(Robot trajectory data)

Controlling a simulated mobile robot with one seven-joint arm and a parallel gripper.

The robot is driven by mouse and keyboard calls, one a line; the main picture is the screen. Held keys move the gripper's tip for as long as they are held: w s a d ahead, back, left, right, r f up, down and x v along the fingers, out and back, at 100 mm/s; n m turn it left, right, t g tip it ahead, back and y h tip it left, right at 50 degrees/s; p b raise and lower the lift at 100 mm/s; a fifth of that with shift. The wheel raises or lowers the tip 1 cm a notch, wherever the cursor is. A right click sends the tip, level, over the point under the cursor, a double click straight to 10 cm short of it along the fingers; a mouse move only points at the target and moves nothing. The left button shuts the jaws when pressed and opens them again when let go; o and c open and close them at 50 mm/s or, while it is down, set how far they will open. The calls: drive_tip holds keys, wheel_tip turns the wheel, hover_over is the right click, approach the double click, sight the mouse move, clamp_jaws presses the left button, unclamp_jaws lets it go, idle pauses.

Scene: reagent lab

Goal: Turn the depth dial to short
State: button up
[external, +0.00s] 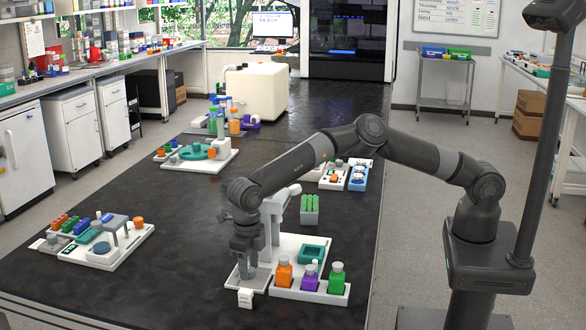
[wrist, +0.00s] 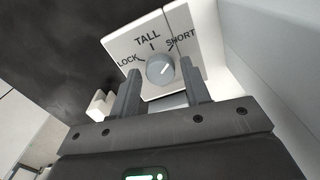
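The depth dial (wrist: 160,69) is a round grey knob on a white plate marked LOCK, TALL and SHORT, seen in the wrist view. A pale line on the knob points to the upper right, roughly toward the SHORT mark (wrist: 180,38). My gripper (wrist: 159,72) is open, with one finger on each side of the knob. I cannot tell whether the fingers touch it. In the external view my gripper (external: 247,271) points down at the front left of the white station (external: 287,243); the dial itself is hidden there.
A white tray (external: 310,293) with orange, purple and green bottles stands right of my gripper. A small white block (external: 245,298) is just in front. A green rack (external: 309,209) stands behind. The black bench top is clear to the left, up to another station (external: 105,240).

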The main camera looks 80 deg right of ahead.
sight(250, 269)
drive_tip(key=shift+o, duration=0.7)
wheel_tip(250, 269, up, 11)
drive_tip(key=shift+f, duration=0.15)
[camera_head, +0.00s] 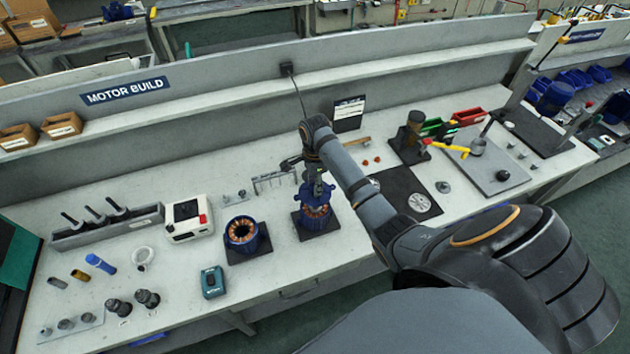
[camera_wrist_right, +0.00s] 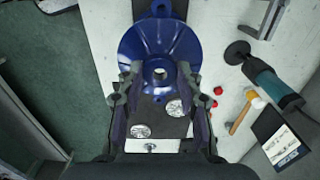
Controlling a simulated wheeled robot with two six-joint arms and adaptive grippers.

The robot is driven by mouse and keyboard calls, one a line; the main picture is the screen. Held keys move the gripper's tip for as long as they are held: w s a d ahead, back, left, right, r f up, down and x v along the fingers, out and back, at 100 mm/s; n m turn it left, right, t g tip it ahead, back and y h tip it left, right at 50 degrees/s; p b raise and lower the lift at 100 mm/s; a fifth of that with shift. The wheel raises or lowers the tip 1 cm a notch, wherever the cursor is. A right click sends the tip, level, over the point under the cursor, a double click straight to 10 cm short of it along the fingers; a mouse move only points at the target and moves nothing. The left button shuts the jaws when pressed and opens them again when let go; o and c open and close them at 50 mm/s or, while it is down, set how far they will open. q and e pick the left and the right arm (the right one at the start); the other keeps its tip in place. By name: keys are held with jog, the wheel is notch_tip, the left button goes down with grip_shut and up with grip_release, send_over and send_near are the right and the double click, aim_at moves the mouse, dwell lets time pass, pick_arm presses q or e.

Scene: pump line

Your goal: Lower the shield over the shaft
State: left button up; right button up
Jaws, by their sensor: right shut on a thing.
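The blue shield (camera_wrist_right: 135,52), a round cone-like cover with a centre hole, fills the upper middle of the right wrist view. My right gripper (camera_wrist_right: 159,80) is shut on it, with a finger on each side of its hub. In the head view, my right gripper (camera_head: 318,186) is right above a blue motor housing with copper windings (camera_head: 316,213), which stands on a dark base (camera_head: 322,232). The shield is small there and partly hidden by the gripper. I cannot make out the shaft, or whether the shield touches the housing. My left gripper is not in view.
A second blue housing (camera_head: 242,234) stands to the left, near a white-and-red device (camera_head: 188,220) and a teal box (camera_head: 213,281). A black mat (camera_head: 388,185) with a metal disc (camera_head: 420,202) lies to the right. A grey bracket (camera_head: 274,181) stands behind.

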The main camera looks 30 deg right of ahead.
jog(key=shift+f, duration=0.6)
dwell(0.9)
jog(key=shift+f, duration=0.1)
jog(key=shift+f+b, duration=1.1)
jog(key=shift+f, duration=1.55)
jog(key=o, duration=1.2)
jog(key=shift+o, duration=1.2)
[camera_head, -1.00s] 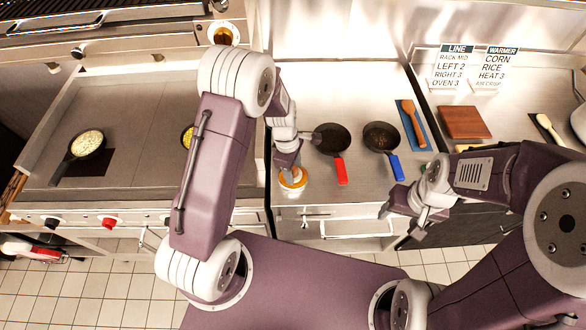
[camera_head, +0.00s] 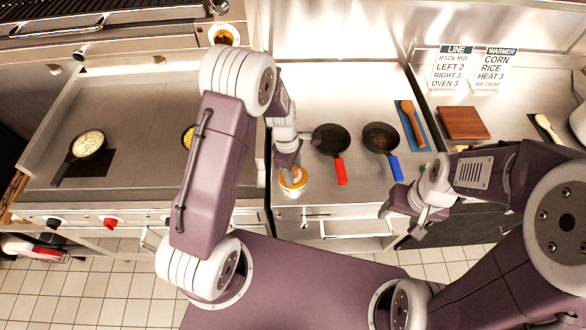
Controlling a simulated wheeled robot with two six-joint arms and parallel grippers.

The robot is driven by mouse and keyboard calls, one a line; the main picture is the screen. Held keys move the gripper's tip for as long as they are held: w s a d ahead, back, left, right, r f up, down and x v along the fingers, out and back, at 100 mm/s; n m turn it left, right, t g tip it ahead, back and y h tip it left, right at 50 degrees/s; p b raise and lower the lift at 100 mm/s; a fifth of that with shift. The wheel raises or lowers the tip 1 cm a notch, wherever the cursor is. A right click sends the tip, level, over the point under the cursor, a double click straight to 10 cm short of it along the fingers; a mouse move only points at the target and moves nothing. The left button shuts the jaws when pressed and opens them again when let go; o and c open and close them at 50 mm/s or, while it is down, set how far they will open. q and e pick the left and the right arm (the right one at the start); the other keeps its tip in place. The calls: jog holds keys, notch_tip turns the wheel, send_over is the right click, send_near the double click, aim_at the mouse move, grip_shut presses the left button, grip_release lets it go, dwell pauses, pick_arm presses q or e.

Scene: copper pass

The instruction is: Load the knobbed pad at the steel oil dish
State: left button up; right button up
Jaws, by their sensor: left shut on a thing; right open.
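The oil dish (camera_head: 294,191) shows as a small round vessel with amber content near the front edge of the steel counter. My left gripper (camera_head: 291,174) points down right over the dish, its fingertips at the dish's mouth. It is shut on something, and the knobbed pad is mostly hidden between the fingers; I cannot tell how deep it sits in the oil. My right gripper (camera_head: 408,212) is open and empty in front of the counter edge, at the right.
A red-handled pan (camera_head: 332,140) and a blue-handled pan (camera_head: 381,138) stand right of the dish. A spatula (camera_head: 413,125) lies on a blue mat beside a brown board (camera_head: 463,123). A pan of pale food (camera_head: 87,145) is on the griddle (camera_head: 135,110) at left.

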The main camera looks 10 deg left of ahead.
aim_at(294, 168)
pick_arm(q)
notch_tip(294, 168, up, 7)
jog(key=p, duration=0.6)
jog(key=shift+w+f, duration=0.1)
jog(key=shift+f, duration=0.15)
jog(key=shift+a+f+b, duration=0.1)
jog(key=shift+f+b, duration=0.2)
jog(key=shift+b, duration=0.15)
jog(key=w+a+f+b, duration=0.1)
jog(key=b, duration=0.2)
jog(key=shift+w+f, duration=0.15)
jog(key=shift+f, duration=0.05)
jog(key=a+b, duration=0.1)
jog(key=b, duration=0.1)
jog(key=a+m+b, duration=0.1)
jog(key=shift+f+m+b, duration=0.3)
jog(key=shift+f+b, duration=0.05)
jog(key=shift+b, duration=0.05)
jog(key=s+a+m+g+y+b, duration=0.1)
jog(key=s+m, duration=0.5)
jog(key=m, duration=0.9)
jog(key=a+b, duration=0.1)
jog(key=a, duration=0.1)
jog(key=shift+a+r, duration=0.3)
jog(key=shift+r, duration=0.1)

• _GOAL OF THE EXERCISE_: Print all of the records shown above exactly, leaving out each picture.

• _TASK SOLUTION_:
Controlling a simulated mobile robot with one seven-joint arm and a parallel gripper.

The robot is driven by mouse and keyboard calls, one a line; the main picture is the screen. Held keys move the gripper's tip for as long as they are held: w s a d ahead, back, left, right, r f up, down and x v along the fingers, out and back, at 100 mm/s; n m turn it left, right, t g tip it ahead, back and y h tip it left, right at 50 degrees/s; p b raise and lower the lift at 100 mm/s; a fifth of that with shift. The wheel raises or lowers the tip 1 cm a notch, wherever the cursor is. A right click sends the tip, level, over the point under the cursor, a double click straight to 10 cm short of it along the fingers; a mouse move only points at the target and moves nothing. The left button shuts the jaws when pressed and opens them again when let go; o and c open and close them at 50 mm/s or, while it is down, set how far they will open. The calls: drive_tip holds keys, wheel_tip turns the wheel, hover_over is the right click, approach the double click, sight the mouse move, clamp_jaws presses the left button, unclamp_jaws lets it go, idle pauses.

Scene: reagent lab

Goal: Turn the depth dial to short
State: button up
[external, +0.00s] 
[wrist, +0.00s] 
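The depth dial (wrist: 160,69) is a round grey knob on a white plate marked LOCK, TALL and SHORT, seen in the wrist view. A pale line on the knob points to the upper right, roughly toward the SHORT mark (wrist: 180,38). My gripper (wrist: 159,72) is open, with one finger on each side of the knob. I cannot tell whether the fingers touch it. In the external view my gripper (external: 247,271) points down at the front left of the white station (external: 287,243); the dial itself is hidden there.
A white tray (external: 310,293) with orange, purple and green bottles stands right of my gripper. A small white block (external: 245,298) is just in front. A green rack (external: 309,209) stands behind. The black bench top is clear to the left, up to another station (external: 105,240).

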The main camera looks 80 deg right of ahead.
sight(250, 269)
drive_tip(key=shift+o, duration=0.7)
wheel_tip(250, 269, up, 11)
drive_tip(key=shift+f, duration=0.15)
[camera_head, +0.00s] 
[camera_wrist_right, +0.00s] 
Controlling a simulated wheeled robot with two six-joint arms and adaptive grippers.

The robot is driven by mouse and keyboard calls, one a line; the main picture is the screen. Held keys move the gripper's tip for as long as they are held: w s a d ahead, back, left, right, r f up, down and x v along the fingers, out and back, at 100 mm/s; n m turn it left, right, t g tip it ahead, back and y h tip it left, right at 50 degrees/s; p b raise and lower the lift at 100 mm/s; a fifth of that with shift. The wheel raises or lowers the tip 1 cm a notch, wherever the cursor is. A right click sends the tip, level, over the point under the cursor, a double click straight to 10 cm short of it along the fingers; a mouse move only points at the target and moves nothing. The left button shuts the jaws when pressed and opens them again when let go; o and c open and close them at 50 mm/s or, while it is down, set how far they will open. q and e pick the left and the right arm (the right one at the start); the other keeps its tip in place. By name: keys are held with jog, the wheel is notch_tip, the left button goes down with grip_shut and up with grip_release, send_over and send_near are the right and the double click, aim_at moves the mouse, dwell lets time pass, pick_arm presses q or e.

Scene: pump line

Your goal: Lower the shield over the shaft
State: left button up; right button up
Jaws, by their sensor: right shut on a thing.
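The blue shield (camera_wrist_right: 135,52), a round cone-like cover with a centre hole, fills the upper middle of the right wrist view. My right gripper (camera_wrist_right: 159,80) is shut on it, with a finger on each side of its hub. In the head view, my right gripper (camera_head: 318,186) is right above a blue motor housing with copper windings (camera_head: 316,213), which stands on a dark base (camera_head: 322,232). The shield is small there and partly hidden by the gripper. I cannot make out the shaft, or whether the shield touches the housing. My left gripper is not in view.
A second blue housing (camera_head: 242,234) stands to the left, near a white-and-red device (camera_head: 188,220) and a teal box (camera_head: 213,281). A black mat (camera_head: 388,185) with a metal disc (camera_head: 420,202) lies to the right. A grey bracket (camera_head: 274,181) stands behind.

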The main camera looks 30 deg right of ahead.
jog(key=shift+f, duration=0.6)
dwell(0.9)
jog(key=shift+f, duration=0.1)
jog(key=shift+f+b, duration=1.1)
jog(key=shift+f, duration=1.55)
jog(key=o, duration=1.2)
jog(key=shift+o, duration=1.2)
[camera_head, -1.00s] 
[camera_head, +0.00s] 
Controlling a simulated wheeled robot with two six-joint arms and parallel grippers.

The robot is driven by mouse and keyboard calls, one a line; the main picture is the screen. Held keys move the gripper's tip for as long as they are held: w s a d ahead, back, left, right, r f up, down and x v along the fingers, out and back, at 100 mm/s; n m turn it left, right, t g tip it ahead, back and y h tip it left, right at 50 degrees/s; p b raise and lower the lift at 100 mm/s; a fifth of that with shift. The wheel raises or lowers the tip 1 cm a notch, wherever the cursor is. A right click sends the tip, level, over the point under the cursor, a double click straight to 10 cm short of it along the fingers; a mouse move only points at the target and moves nothing. The left button shuts the jaws when pressed and opens them again when let go; o and c open and close them at 50 mm/s or, while it is down, set how far they will open. q and e pick the left and the right arm (the right one at the start); the other keeps its tip in place. The calls: jog holds keys, notch_tip turns the wheel, send_over is the right click, send_near the double click, aim_at the mouse move, grip_shut presses the left button, grip_release lets it go, dwell pauses, pick_arm presses q or e.

Scene: copper pass

The instruction is: Load the knobbed pad at the steel oil dish
State: left button up; right button up
Jaws, by their sensor: left shut on a thing; right open.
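The oil dish (camera_head: 294,191) shows as a small round vessel with amber content near the front edge of the steel counter. My left gripper (camera_head: 291,174) points down right over the dish, its fingertips at the dish's mouth. It is shut on something, and the knobbed pad is mostly hidden between the fingers; I cannot tell how deep it sits in the oil. My right gripper (camera_head: 408,212) is open and empty in front of the counter edge, at the right.
A red-handled pan (camera_head: 332,140) and a blue-handled pan (camera_head: 381,138) stand right of the dish. A spatula (camera_head: 413,125) lies on a blue mat beside a brown board (camera_head: 463,123). A pan of pale food (camera_head: 87,145) is on the griddle (camera_head: 135,110) at left.

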The main camera looks 10 deg left of ahead.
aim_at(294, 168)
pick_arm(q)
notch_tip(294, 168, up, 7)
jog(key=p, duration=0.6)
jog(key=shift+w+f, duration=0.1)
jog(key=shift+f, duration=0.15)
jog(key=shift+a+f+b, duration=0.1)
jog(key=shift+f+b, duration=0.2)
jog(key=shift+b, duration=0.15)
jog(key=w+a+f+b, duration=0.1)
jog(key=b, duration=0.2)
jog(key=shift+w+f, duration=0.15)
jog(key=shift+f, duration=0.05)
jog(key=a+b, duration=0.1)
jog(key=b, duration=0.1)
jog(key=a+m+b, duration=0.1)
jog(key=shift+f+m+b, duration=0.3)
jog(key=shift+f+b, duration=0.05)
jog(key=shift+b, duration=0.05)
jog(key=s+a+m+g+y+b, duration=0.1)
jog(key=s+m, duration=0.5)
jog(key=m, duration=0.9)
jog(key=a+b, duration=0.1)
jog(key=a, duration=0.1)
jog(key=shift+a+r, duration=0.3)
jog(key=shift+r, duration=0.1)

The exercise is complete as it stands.